The usual Conference season recess of three and a bit weeks was brought to an abrupt halt last week following the Supreme Court judgement that the prorogation of Parliament was unlawful. Prorogation and recess are of course different beasts, but whichever way one might cut it, it is entirely usual that Parliament does not sit from the end of the second week in September returning on the second week in October. It has done this for 80 years for conference season. It is also quite normal for a further period for a Queen’s Speech to be prepared. Call it prorogation or recess plus, it amounts to much the same. I won’t try to explain the deficiencies of the decision of the 11 Supreme Court Justices in this brief article, but this goes to the heart of our constitutional arrangements. For those who are pleased that Boris Johnson’s new government has been given a bloody nose, allowing judicial intervention into political decisions is truly dangerous ground that will never end well. Governments of either flavour should have the right to exercise executive powers: it is then up to the electorate to weigh up those decisions taken at election time.
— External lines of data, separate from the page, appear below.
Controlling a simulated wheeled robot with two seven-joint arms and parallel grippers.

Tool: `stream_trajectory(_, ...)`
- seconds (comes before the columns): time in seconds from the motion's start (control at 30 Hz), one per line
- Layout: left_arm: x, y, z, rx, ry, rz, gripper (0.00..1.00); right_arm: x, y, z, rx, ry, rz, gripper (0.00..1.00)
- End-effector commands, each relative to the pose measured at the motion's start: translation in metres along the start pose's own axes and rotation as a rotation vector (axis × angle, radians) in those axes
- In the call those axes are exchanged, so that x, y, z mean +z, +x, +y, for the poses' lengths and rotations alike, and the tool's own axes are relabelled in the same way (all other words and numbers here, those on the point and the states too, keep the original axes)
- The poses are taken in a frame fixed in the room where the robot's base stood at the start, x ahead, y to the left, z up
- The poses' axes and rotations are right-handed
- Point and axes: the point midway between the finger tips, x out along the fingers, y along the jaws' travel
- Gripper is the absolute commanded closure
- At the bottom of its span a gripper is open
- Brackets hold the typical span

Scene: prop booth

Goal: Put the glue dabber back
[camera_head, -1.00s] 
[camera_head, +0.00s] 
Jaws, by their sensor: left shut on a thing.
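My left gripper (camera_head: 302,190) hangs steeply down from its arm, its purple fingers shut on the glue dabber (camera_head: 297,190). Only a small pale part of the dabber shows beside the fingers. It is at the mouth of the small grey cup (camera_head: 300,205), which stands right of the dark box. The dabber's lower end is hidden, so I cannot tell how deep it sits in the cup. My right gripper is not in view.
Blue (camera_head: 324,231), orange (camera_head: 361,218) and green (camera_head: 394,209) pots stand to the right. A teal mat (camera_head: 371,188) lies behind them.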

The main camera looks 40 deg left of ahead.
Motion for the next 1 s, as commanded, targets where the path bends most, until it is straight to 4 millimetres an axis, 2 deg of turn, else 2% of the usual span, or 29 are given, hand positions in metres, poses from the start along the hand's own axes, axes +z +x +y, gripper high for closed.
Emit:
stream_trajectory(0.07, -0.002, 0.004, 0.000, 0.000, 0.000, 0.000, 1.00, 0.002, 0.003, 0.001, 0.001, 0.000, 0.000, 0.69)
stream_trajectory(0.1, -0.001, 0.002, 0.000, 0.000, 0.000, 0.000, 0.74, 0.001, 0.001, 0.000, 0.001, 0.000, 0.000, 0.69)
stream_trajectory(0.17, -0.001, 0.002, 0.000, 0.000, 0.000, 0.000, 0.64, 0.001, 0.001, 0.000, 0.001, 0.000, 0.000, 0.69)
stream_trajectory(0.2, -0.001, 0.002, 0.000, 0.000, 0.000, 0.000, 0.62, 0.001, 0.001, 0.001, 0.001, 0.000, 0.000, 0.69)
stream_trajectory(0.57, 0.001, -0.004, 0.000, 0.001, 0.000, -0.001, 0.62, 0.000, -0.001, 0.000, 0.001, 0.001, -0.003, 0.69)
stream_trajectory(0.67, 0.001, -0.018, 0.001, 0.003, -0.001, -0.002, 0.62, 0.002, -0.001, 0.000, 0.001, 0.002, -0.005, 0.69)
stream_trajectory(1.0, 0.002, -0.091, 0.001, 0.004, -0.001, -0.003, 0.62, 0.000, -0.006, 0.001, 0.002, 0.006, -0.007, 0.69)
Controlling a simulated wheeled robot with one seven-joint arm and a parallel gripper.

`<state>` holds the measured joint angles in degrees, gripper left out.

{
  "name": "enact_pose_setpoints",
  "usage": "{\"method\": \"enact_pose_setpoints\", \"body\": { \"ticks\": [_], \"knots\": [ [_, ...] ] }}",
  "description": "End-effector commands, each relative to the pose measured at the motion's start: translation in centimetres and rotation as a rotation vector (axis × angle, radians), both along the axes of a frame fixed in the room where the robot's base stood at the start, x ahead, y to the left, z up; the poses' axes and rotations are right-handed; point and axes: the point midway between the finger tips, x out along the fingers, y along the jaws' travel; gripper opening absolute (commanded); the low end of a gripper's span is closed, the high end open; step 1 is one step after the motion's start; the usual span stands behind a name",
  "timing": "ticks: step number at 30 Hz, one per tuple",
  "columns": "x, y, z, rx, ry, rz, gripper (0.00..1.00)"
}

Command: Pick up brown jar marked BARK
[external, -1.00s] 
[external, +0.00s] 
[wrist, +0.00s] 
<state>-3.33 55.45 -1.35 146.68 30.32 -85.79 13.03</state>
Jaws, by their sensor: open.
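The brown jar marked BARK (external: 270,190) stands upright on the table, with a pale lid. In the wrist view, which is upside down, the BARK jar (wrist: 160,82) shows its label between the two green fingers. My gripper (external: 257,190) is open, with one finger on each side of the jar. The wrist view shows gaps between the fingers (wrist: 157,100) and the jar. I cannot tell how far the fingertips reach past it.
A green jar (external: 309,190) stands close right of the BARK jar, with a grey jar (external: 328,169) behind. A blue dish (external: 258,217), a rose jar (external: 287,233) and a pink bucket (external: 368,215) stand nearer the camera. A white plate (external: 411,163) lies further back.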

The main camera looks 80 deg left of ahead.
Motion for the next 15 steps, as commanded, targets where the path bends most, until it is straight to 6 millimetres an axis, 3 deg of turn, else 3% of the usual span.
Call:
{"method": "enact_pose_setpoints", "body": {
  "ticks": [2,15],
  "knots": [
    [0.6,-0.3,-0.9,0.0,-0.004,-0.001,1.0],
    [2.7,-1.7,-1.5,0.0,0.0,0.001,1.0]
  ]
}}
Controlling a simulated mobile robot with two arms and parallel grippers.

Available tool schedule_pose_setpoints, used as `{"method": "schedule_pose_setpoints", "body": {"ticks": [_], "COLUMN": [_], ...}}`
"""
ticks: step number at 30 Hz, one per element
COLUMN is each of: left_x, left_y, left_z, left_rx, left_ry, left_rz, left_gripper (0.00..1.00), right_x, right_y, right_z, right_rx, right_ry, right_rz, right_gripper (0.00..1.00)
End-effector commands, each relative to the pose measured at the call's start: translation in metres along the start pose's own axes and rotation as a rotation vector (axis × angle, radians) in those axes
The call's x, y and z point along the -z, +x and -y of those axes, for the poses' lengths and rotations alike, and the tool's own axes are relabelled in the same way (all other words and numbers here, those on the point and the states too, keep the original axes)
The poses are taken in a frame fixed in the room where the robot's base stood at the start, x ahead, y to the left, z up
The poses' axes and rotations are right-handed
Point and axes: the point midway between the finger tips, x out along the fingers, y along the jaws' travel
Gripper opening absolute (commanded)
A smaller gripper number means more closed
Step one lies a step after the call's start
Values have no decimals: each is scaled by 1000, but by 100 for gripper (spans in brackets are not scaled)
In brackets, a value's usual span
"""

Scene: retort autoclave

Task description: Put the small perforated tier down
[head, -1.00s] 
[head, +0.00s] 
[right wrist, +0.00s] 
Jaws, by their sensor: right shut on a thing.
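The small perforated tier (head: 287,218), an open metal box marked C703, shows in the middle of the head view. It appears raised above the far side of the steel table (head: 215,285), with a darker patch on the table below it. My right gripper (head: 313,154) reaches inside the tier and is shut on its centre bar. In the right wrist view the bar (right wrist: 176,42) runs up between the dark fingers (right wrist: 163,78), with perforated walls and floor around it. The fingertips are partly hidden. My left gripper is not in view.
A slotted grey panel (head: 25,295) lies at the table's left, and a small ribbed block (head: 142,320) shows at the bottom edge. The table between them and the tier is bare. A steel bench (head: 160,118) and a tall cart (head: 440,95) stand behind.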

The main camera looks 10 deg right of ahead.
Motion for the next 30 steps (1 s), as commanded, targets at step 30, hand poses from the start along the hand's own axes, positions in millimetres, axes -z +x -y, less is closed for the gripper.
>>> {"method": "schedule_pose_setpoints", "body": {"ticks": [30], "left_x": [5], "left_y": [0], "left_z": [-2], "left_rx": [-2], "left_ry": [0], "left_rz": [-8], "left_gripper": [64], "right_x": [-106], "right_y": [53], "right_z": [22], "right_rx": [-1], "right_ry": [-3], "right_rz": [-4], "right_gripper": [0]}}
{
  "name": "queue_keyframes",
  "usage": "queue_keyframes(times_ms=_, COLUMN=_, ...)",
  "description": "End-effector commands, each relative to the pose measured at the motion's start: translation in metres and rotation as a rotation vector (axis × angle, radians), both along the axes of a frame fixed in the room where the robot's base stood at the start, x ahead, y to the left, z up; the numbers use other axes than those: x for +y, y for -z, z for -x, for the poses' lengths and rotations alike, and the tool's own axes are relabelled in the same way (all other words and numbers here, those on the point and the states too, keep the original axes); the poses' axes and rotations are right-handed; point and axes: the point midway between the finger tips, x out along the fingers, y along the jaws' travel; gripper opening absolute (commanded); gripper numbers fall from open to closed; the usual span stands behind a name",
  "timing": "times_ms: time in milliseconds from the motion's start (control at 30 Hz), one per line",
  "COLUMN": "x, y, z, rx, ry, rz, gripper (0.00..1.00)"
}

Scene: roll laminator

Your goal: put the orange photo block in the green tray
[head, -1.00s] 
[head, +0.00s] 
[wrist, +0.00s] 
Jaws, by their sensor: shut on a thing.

From a legal point of view it was interesting that the reference legislation cited in the judgement was the Bill of Rights of 1689; amazing how truly historic legislation echoes through the ages.
The truly bizarre aspect of this labyrinth laid out is that the opposition can, at any time, call for a vote of no confidence in the government, or support a move for a general election. They have chosen neither and we remain in deadlock with a zombie Parliament incapable of deciding on anything. We returned to Westminster last week for two days of non-debate, listening to the same words from the same people that we’ve been hearing for the last 3 years as the tone hit fever pitch in their attempts to stop Brexit.
To add to the truly spiteful and vindictive nature of the current political scene, the opposition parties, who had already enjoyed their own planned annual conferences, have denied my Party the same normal annual event. Myself and colleagues remain stuck at Westminster in case of more on-the-hoof shenanigans.
The most uplifting part of last week was being able to address a full house of constituents at St Peter’s Church hall, Broadstairs with the subject of Brexit. This follows a similar event some weeks ago in Sandwich. The message from residents was clear – ‘please just get on with it’. I couldn’t agree more. The contrast between our desire to deliver on the referendum and get on with the normal functioning of government promoting policies that matter to the lives of the electorate and the obstructive behaviour of others couldn’t be more stark.